REQUIRED WORK – Present each line of the entries below that holds the word "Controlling".

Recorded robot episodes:
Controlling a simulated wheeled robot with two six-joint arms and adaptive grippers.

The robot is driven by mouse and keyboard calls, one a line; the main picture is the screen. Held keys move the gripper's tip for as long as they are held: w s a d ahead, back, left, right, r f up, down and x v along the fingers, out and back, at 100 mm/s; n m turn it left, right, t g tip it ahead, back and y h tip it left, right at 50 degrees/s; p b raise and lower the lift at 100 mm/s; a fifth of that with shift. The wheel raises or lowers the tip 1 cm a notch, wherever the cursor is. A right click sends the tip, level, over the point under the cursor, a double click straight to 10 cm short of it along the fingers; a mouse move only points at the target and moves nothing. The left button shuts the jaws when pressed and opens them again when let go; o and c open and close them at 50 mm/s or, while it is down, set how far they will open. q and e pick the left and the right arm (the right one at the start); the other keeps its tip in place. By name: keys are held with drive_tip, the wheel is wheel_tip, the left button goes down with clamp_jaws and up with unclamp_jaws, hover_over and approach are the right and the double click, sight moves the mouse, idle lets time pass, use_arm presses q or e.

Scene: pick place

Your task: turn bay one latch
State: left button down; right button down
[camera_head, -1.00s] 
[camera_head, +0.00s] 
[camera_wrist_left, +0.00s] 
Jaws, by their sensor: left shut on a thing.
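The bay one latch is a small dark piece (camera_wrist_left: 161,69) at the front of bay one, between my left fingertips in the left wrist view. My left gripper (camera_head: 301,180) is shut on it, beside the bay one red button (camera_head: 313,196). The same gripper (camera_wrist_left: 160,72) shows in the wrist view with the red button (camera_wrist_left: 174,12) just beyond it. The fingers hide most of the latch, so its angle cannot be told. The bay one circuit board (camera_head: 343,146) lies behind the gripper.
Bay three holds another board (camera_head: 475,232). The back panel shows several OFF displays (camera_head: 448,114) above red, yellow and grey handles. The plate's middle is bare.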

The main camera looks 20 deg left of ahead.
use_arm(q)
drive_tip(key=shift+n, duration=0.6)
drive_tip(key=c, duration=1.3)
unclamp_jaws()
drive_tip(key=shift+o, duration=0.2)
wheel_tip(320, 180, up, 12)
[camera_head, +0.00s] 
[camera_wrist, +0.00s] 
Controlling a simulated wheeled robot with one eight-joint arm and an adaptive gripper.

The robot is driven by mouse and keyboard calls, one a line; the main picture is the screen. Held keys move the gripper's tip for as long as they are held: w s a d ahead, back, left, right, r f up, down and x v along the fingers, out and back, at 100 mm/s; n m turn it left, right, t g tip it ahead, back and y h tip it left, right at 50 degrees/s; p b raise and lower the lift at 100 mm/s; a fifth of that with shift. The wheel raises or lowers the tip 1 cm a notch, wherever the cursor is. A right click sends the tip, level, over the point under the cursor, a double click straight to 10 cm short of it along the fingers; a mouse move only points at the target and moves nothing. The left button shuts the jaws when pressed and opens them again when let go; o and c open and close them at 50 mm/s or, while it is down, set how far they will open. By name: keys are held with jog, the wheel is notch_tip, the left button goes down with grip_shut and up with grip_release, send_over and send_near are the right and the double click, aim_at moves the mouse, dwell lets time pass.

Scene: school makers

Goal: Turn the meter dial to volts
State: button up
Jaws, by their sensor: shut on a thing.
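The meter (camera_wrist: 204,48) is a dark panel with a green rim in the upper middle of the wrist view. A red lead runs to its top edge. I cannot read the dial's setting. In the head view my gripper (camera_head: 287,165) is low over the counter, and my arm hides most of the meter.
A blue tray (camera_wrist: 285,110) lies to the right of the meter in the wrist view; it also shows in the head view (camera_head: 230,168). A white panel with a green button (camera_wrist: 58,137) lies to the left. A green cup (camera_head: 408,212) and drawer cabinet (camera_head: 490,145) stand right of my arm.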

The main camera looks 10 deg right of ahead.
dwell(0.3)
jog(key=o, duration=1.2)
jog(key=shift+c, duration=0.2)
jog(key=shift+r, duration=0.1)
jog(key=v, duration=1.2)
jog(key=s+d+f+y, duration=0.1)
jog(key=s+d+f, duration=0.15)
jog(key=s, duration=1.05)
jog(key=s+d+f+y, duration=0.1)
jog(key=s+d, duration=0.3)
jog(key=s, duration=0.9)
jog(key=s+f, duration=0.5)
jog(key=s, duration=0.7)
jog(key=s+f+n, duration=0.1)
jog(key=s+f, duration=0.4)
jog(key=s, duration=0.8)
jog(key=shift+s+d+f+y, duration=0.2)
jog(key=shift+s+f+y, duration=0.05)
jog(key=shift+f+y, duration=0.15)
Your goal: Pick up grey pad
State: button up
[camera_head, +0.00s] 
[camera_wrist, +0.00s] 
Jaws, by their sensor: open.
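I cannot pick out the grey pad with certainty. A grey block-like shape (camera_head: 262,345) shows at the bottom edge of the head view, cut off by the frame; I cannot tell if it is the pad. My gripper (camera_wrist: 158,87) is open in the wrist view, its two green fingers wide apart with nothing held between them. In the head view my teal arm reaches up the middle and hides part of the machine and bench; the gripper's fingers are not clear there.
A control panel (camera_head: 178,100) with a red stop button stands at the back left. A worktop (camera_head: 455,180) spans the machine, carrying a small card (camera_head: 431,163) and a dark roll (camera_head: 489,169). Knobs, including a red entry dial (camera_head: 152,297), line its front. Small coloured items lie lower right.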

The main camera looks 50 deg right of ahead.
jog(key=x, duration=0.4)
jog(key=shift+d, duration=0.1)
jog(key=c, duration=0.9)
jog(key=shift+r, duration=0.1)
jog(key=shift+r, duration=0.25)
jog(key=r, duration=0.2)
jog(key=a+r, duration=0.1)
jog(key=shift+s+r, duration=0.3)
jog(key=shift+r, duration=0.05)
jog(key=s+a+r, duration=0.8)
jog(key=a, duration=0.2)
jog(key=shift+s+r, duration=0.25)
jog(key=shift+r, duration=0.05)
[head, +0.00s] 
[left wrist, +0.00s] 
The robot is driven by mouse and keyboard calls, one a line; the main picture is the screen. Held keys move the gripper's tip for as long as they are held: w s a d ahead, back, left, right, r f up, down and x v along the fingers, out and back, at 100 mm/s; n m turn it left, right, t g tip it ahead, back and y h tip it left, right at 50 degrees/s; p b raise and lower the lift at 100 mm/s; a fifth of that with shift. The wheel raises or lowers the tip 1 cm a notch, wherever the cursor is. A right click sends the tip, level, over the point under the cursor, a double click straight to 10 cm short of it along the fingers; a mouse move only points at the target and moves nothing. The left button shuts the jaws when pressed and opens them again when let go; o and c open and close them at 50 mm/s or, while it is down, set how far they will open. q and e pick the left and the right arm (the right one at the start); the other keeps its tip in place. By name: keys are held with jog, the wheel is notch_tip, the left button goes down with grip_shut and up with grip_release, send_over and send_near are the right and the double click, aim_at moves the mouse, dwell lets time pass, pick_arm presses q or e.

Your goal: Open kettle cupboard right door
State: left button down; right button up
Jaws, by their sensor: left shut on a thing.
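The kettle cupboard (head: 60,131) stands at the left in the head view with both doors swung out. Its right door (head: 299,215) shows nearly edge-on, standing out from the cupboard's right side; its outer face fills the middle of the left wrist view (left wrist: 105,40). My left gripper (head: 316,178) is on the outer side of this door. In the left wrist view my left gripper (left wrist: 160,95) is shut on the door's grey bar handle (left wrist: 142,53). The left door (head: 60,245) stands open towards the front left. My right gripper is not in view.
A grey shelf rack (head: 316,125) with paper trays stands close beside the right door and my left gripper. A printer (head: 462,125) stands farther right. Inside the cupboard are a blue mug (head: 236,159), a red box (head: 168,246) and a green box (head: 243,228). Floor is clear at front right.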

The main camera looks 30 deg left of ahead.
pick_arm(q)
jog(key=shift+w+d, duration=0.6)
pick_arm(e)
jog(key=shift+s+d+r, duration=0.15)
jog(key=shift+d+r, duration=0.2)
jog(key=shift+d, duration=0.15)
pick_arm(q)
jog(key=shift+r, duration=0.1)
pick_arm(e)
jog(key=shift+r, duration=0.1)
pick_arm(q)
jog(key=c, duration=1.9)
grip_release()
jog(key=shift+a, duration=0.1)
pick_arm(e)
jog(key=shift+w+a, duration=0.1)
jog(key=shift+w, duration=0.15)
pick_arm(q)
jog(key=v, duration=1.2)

EXPECTED ANSWER –
Controlling a simulated wheeled robot with two six-joint arms and adaptive grippers.
Controlling a simulated wheeled robot with one eight-joint arm and an adaptive gripper.

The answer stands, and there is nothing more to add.